That left him with a lot of free time, which he filled by pursuing his videography. With the first video he posted online, he knew he was hooked. His YouTube channel was born.
“I hit my first 100 subscribers a year and a half in,” he said. “I hit my first 1,000 probably this time last year, 2022. Now, beginning in 2023, I’m almost at 5,000.”
Many of the videos, particularly the early ones, focus on basketball. But there are a variety of topics. The style always upbeat, positive. Watching his videos, one gets the sense of being a close friend, sharing in his exploits and hearing what he has to say.
But it was one particular video that electrified his channel and garnered him more than 20,000 views. In a 20-minute post that went live on April 24, Hofacker opened up about a condition he has been struggling with since he was 13 years old: a form of arthritis called ankylosing spondylitis.
It was something he’d never before shared with anyone outside his immediate family, and the decision to create this video was fraught with doubts and concerns. He called it the hardest video he’s ever done.
“The thing that scared me about it was I didn’t know how people would perceive me,” he said.
Would they view him differently? Would they devalue him?
He rolled the dice and punched the publish button.
When the comments came in, they were very supportive.
“As soon as I put that video up, it was one of the biggest reliefs of my life knowing that people took it very well,” he said. “I won a lot of people’s hearts.”
He’s heard from viewers dealing with the same condition and people facing other challenges. People praised him for his courage, and more than one person called the video inspiring.
“Blown away Tim,” wrote one viewer. “I’ve always viewed you as a very strong and determined individual, but this just magnifies how strong you really are.”
People have sent him direct messages and approached him when they’ve recognized him out in public. He’s heard from young people dealing with illnesses, both physical and mental.
“I’m glad that I make people feel comfortable talking about something,” Hofacker said. “You know, it’s a big deal to them.”
He called this a turning point in his channel.
“I think I can talk about anything now,” he said.

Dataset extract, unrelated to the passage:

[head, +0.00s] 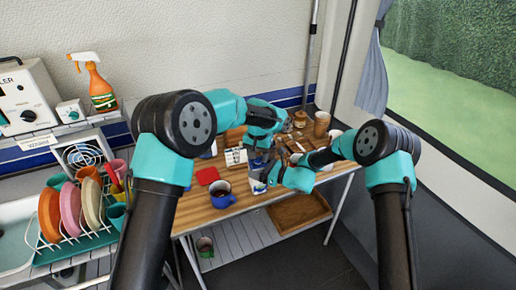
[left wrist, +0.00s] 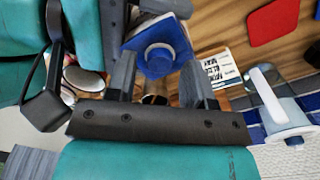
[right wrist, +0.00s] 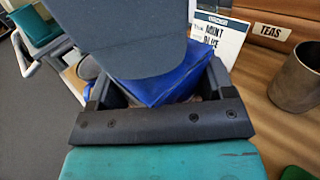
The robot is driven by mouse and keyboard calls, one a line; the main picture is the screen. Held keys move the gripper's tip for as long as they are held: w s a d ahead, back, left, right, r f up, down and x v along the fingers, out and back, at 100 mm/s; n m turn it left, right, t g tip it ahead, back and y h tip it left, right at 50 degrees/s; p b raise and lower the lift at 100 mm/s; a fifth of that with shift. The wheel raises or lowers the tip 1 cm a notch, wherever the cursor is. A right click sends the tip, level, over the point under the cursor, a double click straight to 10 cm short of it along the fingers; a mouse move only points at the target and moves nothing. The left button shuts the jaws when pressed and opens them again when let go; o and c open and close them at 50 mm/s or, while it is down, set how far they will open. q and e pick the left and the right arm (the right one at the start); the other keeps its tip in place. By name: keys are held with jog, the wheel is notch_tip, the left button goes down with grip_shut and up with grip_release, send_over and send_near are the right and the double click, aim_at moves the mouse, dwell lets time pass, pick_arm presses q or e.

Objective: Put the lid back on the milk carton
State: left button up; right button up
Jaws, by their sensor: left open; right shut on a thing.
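The milk carton (head: 257,184) is white and blue and stands near the front edge of the wooden table. My right gripper (head: 270,175) is shut on it; the right wrist view shows the carton's blue top (right wrist: 178,82) between the fingers. The round blue lid (left wrist: 158,58) appears on the sloped blue top in the left wrist view; I cannot tell whether it is seated. My left gripper (left wrist: 158,85) is open just above the carton, with its fingers on either side of the lid. The left gripper hides part of the carton in the right wrist view.
A small printed sign (head: 236,157) stands behind. A metal cup (right wrist: 297,77) and a TEAS label (right wrist: 271,31) show right. A dish rack (head: 75,240) stands far left.

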The confidence that experience gave him may be partially responsible for his growing success. But there are other things that help. He puts emphasis on eye contact with the camera, and by extension with his viewers. He uses hand motions and other actions to keep viewers’ attention. And he has a clear understanding of the demographics of his core audience, and therefore what content will keep them engaged.
He also does a podcast called “Real Talk With Tim Hofacker” and maintains a presence on Facebook, Instagram and TikTok where he posts abbreviated versions of his videos.
“Social media is kind of like trailers,” he said. “YouTube’s the movie.”
For his viewers, he has a central message.
“Make your mind a happy place,” he said. “Make what’s going on a happy place. And just be an outlet for somebody.”